Em Atenas-2004, a delegação ganhou 32 ouros, contra 36 dos norte-americanos.
"A experiência internacional é muito importante para preparar as equipes", avalia Zhou Jing, porta-voz do Comitê Olímpico Chinês, que já contratou mais de 40 forasteiros.
Alguns herdaram equipes em crise e missões ingratas.
O australiano Tom Maher, por exemplo, tenta recuperar a seleção feminina de basquete após o nono lugar na Grécia.
"Foi supercomplicado. Na mídia, elas eram tratadas como estrelas, mas não jogavam para isso. Foi difícil começarem a pensar como eu. Tenho muito carinho por elas", afirmou.
Uma das principais dificuldades do australiano foi ensiná-las a não perder a bola.
"Muitos têm isso naturalmente, sabem usar o corpo para tirar vantagem, não pensam sobre como fazer", falou ele, que vê um quarto lugar como previsão realista em Pequim.
Até o Japão, histórico rival político, cedeu armas aos chineses. Masayo Imura, "mãe" do nado sincronizado japonês, assumiu a seleção local.
Nome reconhecido da modalidade -introduziu elementos de caratê e pantomina (mímica) nas coreografias-, Masayo se surpreendeu com a dedicação das discípulas.
"Elas não reclamam de nada, repetem e repetem. São mais constantes que as japonesas. Estão ávidas por uma medalha, não importa a cor", contou.
No Mundial do ano passado, ficaram em quarto lugar.
Masayo, no entanto, espera resultados para além das piscinas. Acredita que o intercâmbio possa ajudar a melhorar as relações entre os dois países. "Eu quero ajudar a fazer do nado sincronizado asiático o melhor do mundo."
Obter bons resultados, no entanto, não basta. Os estrangeiros precisam atender às aspirações do governo chinês.
Com alguns, há mais boa vontade. Para outros, uma coleção de medalhas de prata pode ser um fracasso retumbante.
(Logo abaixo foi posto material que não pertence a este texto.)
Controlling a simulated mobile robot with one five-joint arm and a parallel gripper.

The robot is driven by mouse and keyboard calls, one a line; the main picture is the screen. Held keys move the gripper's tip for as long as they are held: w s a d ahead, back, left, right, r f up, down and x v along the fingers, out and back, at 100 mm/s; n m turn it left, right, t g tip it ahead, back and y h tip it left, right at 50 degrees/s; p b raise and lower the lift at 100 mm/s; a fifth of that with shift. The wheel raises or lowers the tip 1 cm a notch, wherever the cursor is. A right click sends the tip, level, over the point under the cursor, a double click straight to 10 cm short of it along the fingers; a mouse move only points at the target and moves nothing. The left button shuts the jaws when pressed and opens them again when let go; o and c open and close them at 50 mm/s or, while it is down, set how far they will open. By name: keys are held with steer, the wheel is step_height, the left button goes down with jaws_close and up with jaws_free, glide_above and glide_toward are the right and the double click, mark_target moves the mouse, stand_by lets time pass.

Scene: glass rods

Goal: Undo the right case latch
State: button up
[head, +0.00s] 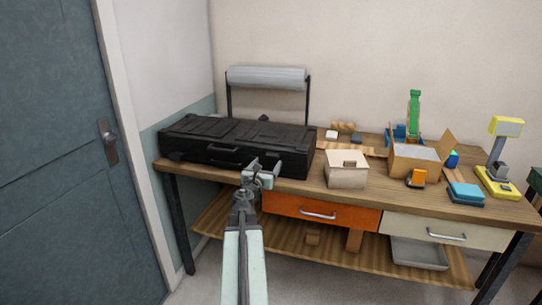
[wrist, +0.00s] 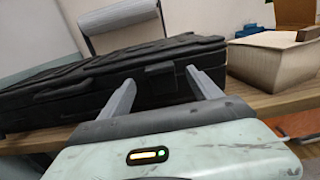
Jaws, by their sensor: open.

Muitos técnicos têm contratos em que garantem os prêmios
"Ao menos um ouro ou não terei feito nada. Está escrito", afirmou o francês Christian Bauer, da esgrima.
A primeira dificuldade de Bauer foi convencer os chineses a atacar. Os atletas sempre preferiam se defender.
Depois, amargou vigilância e desconfiança sobre seu trabalho. Os dirigentes só acreditaram de fato em sua capacidade quando seus comandados levaram todos os ouros dos Jogos Asiáticos de 2006. Nunca mais foi incomodado.
A cobrança nem sempre é confortável. Mas, para os treinadores estrangeiros, apesar da vigilância, do trabalho árduo e da solidão, vale a pena investir no projeto chinês.
"Já comi coisas tão bizarras que nem sei dizer o que eram. Viajei por várias cidades da China, conheci muita gente, mas às vezes me vejo sozinho aqui, sem saber como me comunicar", relatou Bastian.
"Eu sinto muita pressão. Mas é uma pressão muito boa."